THE sales of Stetsons have tanked at Rose Mallory’s shop on the country road to Oxford, where Michelle Obama is rousing the Democrat Party faithful in this corner of the “battlefield of battlefields”.
Her shop, Country Corner, offers “western wear for the entire family”, from dress boots to toy horses.
“Business has been terrible in the last few years, before they said we were in a recession,” she said. “We used to sell expensive Stetson hats, $100-150. I don’t even carry them any more. Now if you can sell them for $25 you are doing good.”
Ohio, in the heart of the Mid-west, is not the first home of the Stetson hat. But Ms Mallory’s comments reflected those of many people here who worry most about jobs and the economy – but show little enthusiasm for either President Barack Obama or Mitt Romney.
“I’m not that excited about either,” she said. The “negativity of the advertisements” put out by both sides has taken its toll. In the last election, she was at least a fan of vice-presidential candidate Sarah Palin – a big supporter of western style.
The story is the same from Bill Wharf, 62, in Cincinatti, who was laid off by BAE Systems from his job armour-plating Humvees three years ago and now works as a shuttle-bus driver.
“I lost my job under Obama, but I don’t like Romney’s 47 per cent,” he said, talking of the candidate’s private briefing to backers when he seemed to write off half the US population as non-contributors.
“Obama inherited it from George Bush. Bush was the same thing as Romney. I don’t like either one.”
For months now, Ohio voters have been barraged by wall-to-wall television adverts, constant “robo-calls” and sometimes more than one house visit in a day. They are told constantly how vital they are, but are perhaps growing a little tired of the attention.
A radio slot urges that Mr Romney “will stand up for the auto industry, not China”, after the Republicans claimed that Mr Obama’s bail-out of the car companies had actually sent Jeep jobs to China. By the side of urban freeways, giant electronic billboards blaze out to “stop Obama killing coal”, still a big industry in southern Ohio.
In the course of 48 hours in just the south-western area around Cincinatti, Mitt Romney appeared with a line-up of Republican big names. Michelle Obama made her case, and Mr Obama himself was appearing in a stadium rally yesterday. The place has the feel of a critical by-election in Britain, with the concentration of political clout.
The mid-western state has a population of ten million and 18 electoral college votes of the 270 needed to win. It is also seen as a microcosm of America, ranging from its industrial and more liberal north-eastern cities of Columbus and Cleveland to the typically conservative southern city of Cincinatti, in a region bordering West Virginia and Kentucky.

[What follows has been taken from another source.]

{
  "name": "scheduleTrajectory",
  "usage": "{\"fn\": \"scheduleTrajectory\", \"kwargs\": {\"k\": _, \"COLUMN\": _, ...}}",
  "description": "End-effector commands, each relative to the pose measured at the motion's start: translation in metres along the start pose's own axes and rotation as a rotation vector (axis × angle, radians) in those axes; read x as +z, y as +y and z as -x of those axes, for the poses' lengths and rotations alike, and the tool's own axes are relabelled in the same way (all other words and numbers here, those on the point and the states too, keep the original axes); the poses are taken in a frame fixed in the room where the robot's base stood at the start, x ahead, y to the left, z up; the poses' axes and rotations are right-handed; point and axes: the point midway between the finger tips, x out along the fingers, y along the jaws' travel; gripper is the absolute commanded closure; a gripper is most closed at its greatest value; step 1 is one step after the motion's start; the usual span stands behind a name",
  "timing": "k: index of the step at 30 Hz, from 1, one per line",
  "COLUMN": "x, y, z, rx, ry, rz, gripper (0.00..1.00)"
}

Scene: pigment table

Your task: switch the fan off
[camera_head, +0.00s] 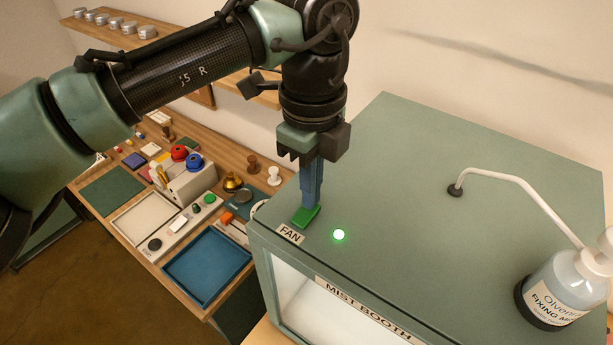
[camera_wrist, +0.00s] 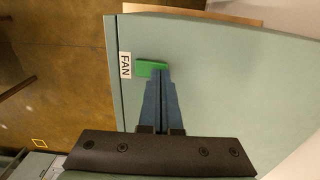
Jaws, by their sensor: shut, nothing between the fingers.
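The fan switch is a green rectangular button (camera_head: 305,217) on top of the green mist booth (camera_head: 420,170), beside a white FAN label (camera_head: 290,234). In the wrist view the fingertips (camera_wrist: 158,74) overlap the edge of the green button (camera_wrist: 150,67). I cannot tell whether they touch it.
A bottle of fixing mist (camera_head: 562,285) with a bent tube stands at the right of the booth top. A lower wooden table at the left holds a blue tray (camera_head: 207,266), stamps and other small items. The middle of the booth top is clear.

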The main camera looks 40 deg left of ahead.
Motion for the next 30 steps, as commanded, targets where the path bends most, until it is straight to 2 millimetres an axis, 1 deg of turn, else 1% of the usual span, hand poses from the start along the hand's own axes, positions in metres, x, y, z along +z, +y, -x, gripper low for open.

George Bush carried Ohio, by huge margins in its most conservative areas, in a swing said to have given him the White House. Four years ago, Republican John McCain lost the state.
Mrs Obama is speaking to student supporters at Miami University in Oxford, a public university of stately brick buildings founded in 1809 and named for the local Miami Indians, in a town dominated by the college.
The Glee Club and the Miami University Marching Band have turned out in the old gymnasium, chosen by the US Secret Service as an enclosed space they can better protect, with bomb-sniffing dogs circling arriving cars. Gun control does not even get a mention on the hustings here, from either side.
In an impassioned and powerful speech – the kind that Obama supporters might wish to hear from him – the First Lady portrays her husband as the man who saved the car industry, who is there for women’s rights, who won’t deport long-term immigrants.
But the student body is sharply divided. The Republican vice-presidential candidate, Paul Ryan, spent four formative years here, developing his knowledge of conservative economic theory. “Obama is a communist,” yells a group of five young white men, all first-year students, out to irritate the Democrat crowd.
In a long, snaking, red-clad queue of Republican faithful, Tom Kantwell, of the “Citizens for Community Values Action”, was handing out leaflets promising $15 an hour for door-to-door campaigners.
Waiting in the line are Jim Shank, a bar owner in Cincinatti, with his partner, Lauren Pellecchia, a teacher. They are used to the barrage of campaigning. “We are the girl that everybody wants to dance with,” they say.